● PROVIDED ENTRIES

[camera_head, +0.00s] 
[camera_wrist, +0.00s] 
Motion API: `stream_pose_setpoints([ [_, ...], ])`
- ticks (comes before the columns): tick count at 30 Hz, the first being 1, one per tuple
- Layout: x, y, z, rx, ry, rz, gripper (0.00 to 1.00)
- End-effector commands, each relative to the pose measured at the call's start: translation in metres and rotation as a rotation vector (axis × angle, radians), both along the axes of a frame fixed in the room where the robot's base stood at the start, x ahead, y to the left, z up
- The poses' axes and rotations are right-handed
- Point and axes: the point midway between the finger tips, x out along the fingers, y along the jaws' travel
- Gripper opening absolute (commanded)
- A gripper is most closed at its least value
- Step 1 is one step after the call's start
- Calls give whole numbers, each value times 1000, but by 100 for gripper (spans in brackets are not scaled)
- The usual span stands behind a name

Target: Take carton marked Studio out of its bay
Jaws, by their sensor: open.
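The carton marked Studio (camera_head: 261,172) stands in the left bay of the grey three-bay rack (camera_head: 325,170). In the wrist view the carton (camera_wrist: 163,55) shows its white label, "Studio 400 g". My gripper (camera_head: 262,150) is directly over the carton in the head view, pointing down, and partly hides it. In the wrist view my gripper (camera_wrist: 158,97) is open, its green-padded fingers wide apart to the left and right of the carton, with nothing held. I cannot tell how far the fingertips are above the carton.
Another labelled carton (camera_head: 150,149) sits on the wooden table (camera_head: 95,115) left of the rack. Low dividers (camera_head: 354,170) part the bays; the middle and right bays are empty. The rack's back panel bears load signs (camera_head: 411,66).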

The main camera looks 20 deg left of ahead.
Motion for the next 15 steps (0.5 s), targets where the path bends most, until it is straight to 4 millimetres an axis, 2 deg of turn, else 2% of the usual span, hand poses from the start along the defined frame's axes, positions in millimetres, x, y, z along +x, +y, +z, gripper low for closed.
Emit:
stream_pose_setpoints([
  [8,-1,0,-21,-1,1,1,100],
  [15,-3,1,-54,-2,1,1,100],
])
...
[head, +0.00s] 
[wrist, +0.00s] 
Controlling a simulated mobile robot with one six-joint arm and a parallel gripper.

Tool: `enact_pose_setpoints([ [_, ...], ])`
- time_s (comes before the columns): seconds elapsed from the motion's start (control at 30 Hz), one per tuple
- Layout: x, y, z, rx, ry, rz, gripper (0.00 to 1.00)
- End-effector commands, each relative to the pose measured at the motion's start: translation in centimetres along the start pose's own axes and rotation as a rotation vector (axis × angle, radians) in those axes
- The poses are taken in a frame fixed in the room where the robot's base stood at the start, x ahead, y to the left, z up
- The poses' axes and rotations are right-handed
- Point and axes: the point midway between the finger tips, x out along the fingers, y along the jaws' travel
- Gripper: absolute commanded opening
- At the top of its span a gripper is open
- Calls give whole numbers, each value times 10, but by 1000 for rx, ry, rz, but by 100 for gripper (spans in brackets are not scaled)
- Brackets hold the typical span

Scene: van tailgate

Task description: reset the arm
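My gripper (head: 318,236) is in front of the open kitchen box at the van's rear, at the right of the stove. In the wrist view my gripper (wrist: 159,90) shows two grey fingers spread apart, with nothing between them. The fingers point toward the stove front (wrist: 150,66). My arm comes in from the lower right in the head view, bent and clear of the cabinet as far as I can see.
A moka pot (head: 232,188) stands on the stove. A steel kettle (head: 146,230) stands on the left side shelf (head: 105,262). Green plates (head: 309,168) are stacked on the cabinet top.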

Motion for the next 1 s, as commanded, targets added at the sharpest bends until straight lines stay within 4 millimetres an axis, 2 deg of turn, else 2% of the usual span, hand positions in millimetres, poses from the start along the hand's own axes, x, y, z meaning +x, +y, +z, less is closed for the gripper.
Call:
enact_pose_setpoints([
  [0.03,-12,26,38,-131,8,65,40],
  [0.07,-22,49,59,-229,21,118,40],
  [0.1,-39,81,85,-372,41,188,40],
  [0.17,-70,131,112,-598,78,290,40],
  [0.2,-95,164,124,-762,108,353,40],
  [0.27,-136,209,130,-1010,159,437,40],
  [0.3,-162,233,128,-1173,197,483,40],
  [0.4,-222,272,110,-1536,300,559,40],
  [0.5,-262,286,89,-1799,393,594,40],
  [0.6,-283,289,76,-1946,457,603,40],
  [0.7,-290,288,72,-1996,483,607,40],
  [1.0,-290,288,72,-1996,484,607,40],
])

● REQUIREMENT
Only the number is wanted: how many lines in the entries above contain the word "whole"?

● IN RESPONSE
2